### WHAT TO PRODUCE
Give the data again exactly as written, skipping any pictures.

### DATA

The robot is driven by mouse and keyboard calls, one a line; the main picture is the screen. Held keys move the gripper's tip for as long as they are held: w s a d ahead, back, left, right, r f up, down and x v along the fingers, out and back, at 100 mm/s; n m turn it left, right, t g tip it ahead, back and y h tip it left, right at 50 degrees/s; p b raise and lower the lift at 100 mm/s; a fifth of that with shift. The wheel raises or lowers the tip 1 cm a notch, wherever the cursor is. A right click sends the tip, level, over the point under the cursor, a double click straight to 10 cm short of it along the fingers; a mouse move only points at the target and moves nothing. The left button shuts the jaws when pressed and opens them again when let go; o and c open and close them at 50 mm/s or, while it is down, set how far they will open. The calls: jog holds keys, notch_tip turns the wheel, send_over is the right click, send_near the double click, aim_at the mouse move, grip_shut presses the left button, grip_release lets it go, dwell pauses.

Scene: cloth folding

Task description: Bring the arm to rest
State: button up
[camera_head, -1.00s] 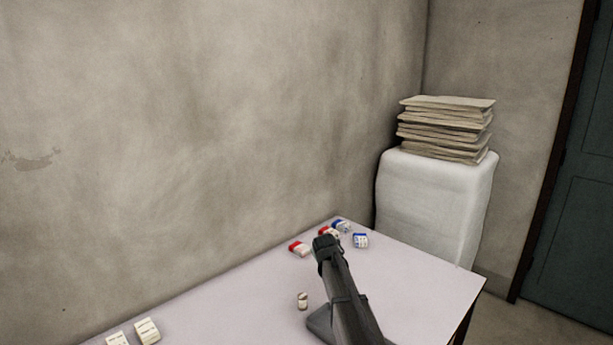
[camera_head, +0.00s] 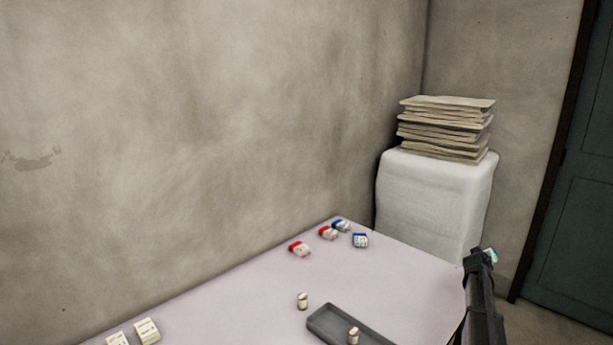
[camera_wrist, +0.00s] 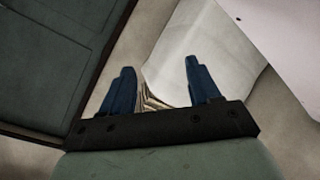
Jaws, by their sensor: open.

### COMPLETED TASK
The robot is driven by mouse and keyboard calls, one a line; the main picture is the screen. Held keys move the gripper's tip for as long as they are held: w s a d ahead, back, left, right, r f up, down and x v along the fingers, out and back, at 100 mm/s; n m turn it left, right, t g tip it ahead, back and y h tip it left, right at 50 degrees/s; p b raise and lower the lift at 100 mm/s; a fifth of that with shift. The wheel raises or lowers the tip 1 cm a notch, wherever the cursor is. A right click sends the tip, level, over the point under the cursor, a double click straight to 10 cm short of it along the fingers; a mouse move only points at the target and moves nothing. The left button shuts the jaws when pressed and opens them again when let go; o and c open and close them at 50 mm/s or, while it is down, set how far they will open. The calls: jog holds keys, notch_tip turns the wheel, send_over is the right click, send_near the double click, aim_at the mouse move, grip_shut presses the left button, grip_release lets it go, dwell pauses.

Scene: cloth folding

Task description: Bring the arm to rest
State: button up
[camera_head, -1.00s] 
[camera_head, +0.00s] 
[camera_wrist, +0.00s] 
Jaws, by their sensor: open.

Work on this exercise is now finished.